▸ **Objective**
Among the lines of this listing, determine how many contain the string "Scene". Answer with the number only.

Robot episode data:

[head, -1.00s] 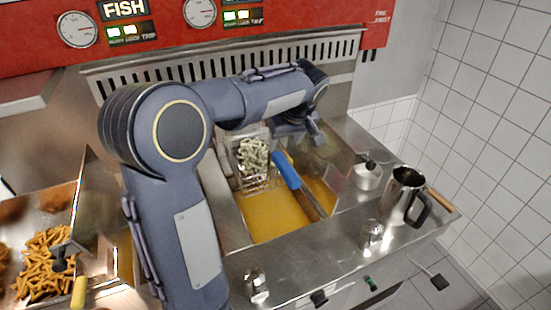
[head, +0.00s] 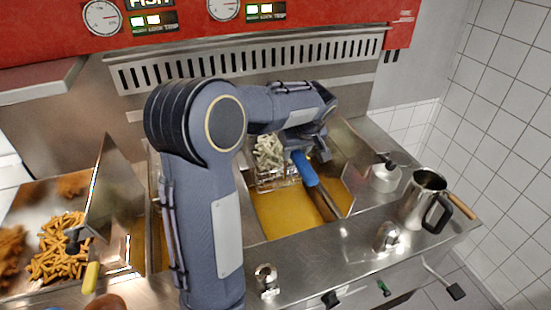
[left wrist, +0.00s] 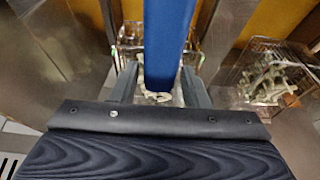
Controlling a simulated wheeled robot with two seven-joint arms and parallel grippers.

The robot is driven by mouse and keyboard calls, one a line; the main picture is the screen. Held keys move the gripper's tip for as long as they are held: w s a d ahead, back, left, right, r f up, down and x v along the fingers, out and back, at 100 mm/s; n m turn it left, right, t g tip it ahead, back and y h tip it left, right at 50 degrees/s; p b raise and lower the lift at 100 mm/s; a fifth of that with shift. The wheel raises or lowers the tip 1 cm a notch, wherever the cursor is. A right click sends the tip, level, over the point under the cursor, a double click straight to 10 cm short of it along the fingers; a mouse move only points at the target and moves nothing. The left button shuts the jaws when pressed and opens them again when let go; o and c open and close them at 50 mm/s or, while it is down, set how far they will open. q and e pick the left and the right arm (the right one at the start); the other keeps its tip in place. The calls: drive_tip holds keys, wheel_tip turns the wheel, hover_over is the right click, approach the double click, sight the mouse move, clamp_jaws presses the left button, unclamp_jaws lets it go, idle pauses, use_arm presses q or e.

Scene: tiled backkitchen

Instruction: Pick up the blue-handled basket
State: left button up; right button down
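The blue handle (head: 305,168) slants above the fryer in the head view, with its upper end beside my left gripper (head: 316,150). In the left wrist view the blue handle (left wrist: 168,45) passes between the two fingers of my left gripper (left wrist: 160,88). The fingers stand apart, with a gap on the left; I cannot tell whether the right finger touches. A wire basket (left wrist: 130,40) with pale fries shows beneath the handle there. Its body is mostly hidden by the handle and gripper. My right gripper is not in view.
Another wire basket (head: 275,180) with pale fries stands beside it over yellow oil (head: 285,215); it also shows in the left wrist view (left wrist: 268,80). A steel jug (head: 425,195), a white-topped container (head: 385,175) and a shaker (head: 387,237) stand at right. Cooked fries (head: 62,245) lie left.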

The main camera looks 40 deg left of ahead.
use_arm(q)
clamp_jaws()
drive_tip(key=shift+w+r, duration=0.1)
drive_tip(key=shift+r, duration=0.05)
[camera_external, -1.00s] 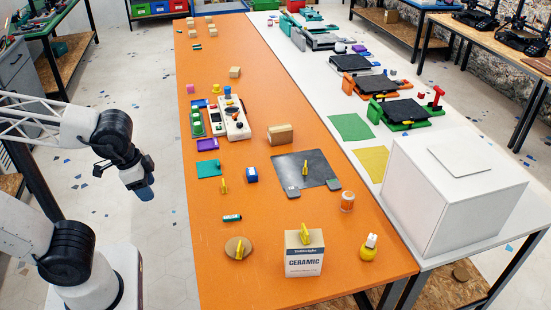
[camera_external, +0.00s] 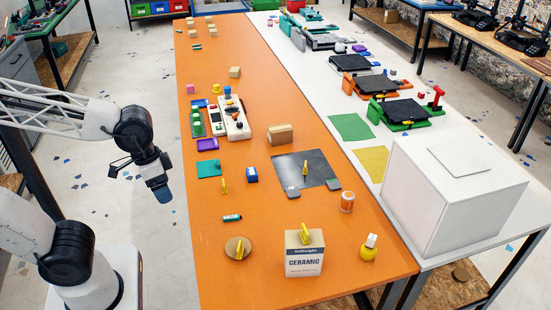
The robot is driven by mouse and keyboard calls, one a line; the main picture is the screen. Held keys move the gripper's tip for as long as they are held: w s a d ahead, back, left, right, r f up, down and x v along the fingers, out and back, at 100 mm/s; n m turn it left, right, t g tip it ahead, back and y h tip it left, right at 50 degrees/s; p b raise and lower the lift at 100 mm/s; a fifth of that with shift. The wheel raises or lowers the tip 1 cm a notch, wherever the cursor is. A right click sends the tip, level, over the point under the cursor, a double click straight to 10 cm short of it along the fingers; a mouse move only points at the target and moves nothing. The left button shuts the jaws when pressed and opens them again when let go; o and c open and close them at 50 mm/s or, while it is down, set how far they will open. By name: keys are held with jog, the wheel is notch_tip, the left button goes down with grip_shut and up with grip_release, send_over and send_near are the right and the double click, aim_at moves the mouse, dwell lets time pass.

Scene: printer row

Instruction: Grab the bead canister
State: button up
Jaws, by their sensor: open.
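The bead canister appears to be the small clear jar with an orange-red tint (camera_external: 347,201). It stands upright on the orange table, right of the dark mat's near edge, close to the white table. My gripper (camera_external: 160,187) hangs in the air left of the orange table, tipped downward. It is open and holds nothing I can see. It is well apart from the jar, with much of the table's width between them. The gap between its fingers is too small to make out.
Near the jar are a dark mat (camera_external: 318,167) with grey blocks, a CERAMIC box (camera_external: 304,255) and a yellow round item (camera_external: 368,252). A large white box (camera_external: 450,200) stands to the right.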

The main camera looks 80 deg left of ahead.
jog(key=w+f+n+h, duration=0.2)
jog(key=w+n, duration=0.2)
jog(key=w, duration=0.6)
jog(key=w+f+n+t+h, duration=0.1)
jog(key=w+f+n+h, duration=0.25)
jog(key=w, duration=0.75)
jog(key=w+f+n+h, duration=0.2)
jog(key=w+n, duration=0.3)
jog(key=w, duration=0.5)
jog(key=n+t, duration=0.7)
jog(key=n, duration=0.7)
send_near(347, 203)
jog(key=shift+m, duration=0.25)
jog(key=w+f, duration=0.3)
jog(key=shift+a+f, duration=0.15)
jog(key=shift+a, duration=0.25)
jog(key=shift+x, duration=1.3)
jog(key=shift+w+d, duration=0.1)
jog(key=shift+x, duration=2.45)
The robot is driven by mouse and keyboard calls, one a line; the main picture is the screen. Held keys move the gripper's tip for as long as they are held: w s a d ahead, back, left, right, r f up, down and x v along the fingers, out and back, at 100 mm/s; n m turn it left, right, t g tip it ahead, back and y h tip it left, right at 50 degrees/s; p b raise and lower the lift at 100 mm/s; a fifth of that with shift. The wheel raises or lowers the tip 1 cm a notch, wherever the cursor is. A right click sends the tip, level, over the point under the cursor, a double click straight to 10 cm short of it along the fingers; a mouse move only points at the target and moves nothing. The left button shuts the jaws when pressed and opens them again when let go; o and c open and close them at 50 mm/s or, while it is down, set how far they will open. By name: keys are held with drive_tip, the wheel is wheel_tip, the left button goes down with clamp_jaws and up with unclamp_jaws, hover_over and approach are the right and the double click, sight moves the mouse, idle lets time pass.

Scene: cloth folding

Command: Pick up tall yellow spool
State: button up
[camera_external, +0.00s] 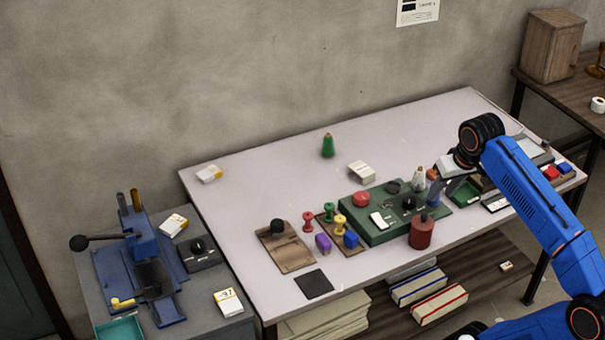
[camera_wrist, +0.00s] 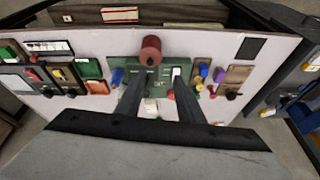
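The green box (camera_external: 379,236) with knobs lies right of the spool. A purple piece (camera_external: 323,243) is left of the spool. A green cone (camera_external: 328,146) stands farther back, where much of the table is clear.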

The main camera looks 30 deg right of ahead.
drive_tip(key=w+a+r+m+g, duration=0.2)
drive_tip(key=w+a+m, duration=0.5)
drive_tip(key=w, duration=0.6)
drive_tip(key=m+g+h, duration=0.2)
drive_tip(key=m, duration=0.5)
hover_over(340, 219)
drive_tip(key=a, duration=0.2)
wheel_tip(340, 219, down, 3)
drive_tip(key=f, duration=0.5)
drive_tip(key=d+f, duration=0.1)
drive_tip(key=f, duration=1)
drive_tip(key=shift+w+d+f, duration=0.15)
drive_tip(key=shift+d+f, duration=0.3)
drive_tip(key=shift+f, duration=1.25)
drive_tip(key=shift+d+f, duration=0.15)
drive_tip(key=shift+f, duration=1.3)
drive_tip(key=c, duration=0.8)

...

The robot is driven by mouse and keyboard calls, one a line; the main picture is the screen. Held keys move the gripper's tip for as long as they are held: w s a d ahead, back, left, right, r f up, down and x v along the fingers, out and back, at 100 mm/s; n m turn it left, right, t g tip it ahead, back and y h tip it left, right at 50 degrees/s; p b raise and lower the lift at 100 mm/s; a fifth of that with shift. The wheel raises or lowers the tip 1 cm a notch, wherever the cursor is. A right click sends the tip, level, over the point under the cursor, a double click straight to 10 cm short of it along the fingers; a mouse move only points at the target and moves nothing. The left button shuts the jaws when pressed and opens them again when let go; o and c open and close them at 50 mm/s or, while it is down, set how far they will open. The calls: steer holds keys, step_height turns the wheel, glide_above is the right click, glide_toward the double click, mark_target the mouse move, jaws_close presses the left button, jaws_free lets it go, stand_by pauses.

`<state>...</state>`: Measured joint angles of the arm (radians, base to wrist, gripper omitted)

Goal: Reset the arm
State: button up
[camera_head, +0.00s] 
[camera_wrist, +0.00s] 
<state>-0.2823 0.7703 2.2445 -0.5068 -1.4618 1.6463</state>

---

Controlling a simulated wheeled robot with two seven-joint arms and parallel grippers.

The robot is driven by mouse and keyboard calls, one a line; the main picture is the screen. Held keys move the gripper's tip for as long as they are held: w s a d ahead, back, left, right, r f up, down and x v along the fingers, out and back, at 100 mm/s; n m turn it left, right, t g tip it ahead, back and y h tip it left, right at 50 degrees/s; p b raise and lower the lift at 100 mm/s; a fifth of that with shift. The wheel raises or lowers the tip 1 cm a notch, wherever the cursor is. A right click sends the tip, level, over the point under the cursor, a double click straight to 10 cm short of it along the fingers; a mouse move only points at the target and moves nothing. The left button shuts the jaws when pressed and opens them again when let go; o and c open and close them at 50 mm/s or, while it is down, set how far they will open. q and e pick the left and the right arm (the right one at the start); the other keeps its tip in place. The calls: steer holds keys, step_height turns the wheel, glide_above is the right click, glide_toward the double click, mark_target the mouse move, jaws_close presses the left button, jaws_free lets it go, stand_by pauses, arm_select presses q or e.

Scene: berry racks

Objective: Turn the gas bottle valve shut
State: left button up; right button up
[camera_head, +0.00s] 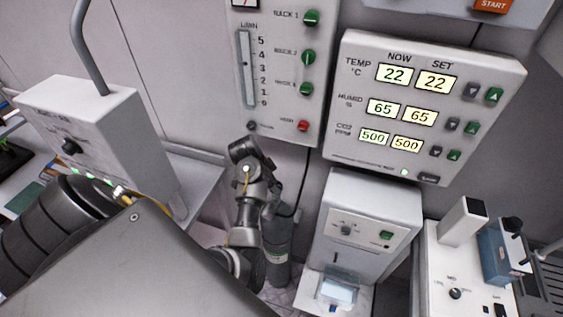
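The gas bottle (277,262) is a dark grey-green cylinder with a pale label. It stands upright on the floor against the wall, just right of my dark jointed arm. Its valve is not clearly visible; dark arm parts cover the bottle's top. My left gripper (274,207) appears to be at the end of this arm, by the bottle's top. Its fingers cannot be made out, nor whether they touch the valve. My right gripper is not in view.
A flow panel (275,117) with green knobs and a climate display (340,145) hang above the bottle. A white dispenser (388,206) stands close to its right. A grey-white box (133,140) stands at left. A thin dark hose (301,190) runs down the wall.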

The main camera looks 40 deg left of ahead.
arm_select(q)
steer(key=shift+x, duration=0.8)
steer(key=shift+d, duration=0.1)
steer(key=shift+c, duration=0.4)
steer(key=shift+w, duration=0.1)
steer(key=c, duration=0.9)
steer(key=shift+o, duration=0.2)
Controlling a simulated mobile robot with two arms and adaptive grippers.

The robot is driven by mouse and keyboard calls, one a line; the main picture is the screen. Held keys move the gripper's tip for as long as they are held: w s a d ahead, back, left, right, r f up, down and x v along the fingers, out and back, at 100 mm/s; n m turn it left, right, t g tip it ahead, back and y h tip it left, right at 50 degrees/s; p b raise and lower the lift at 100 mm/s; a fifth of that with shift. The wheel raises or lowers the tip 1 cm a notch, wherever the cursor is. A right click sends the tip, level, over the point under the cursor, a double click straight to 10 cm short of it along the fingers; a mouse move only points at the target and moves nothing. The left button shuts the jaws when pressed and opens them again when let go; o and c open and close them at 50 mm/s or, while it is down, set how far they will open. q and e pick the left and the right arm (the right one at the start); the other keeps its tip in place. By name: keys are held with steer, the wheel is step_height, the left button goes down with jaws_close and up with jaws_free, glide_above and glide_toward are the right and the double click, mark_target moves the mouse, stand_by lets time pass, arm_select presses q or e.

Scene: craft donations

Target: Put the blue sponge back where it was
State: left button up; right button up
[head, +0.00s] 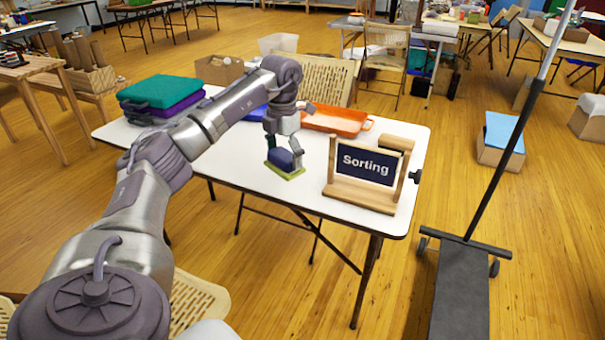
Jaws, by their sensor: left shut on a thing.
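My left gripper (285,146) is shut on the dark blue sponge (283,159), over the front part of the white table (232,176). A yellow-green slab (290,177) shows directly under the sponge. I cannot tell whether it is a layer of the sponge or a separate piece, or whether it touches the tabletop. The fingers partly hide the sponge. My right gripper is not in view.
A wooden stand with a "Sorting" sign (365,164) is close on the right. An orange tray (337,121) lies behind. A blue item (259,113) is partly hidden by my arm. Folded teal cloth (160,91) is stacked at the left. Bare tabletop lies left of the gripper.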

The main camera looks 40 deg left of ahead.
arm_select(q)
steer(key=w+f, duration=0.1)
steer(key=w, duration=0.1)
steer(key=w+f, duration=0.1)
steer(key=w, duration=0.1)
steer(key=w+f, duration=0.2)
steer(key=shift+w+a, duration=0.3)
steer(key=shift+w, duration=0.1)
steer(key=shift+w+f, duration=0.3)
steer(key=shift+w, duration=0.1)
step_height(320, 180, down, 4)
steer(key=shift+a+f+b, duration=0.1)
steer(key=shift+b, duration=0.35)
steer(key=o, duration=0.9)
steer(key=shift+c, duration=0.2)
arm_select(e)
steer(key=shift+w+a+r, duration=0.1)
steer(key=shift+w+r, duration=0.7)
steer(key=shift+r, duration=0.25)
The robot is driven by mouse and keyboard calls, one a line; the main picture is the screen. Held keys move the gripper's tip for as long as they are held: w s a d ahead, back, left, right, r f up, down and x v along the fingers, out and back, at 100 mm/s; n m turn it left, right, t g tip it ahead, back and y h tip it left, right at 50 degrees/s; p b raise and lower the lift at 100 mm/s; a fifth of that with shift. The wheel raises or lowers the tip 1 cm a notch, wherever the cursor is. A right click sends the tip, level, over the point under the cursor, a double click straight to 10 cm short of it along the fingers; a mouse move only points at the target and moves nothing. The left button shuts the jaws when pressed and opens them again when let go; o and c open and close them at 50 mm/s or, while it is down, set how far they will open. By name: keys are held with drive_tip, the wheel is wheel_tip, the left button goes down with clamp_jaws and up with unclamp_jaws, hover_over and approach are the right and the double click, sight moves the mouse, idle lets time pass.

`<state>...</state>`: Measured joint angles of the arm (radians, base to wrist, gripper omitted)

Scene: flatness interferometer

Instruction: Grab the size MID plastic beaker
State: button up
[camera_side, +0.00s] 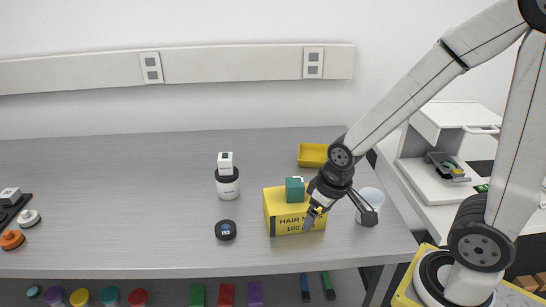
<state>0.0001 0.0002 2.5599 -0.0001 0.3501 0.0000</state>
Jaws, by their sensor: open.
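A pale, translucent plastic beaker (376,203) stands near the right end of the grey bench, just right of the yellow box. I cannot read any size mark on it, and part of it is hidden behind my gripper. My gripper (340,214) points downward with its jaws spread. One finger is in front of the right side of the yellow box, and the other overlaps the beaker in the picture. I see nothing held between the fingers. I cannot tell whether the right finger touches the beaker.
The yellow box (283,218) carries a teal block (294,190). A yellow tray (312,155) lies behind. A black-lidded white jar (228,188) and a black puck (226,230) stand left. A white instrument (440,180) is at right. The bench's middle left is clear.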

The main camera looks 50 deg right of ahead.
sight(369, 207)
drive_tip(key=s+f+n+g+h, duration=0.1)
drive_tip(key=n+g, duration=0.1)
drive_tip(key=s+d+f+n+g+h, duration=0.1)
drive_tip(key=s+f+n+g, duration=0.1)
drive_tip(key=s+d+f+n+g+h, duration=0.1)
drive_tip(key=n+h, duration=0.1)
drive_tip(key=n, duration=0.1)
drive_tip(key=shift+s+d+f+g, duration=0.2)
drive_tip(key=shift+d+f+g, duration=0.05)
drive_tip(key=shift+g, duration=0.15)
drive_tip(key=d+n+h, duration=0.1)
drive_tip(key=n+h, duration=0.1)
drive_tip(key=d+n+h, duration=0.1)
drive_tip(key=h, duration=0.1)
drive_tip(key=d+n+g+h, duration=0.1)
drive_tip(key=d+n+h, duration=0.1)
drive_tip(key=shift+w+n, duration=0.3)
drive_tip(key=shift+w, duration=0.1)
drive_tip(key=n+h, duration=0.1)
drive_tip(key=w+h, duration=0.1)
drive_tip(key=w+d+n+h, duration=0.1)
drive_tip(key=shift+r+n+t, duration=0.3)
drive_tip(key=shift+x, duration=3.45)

▸ **Result of the task**
6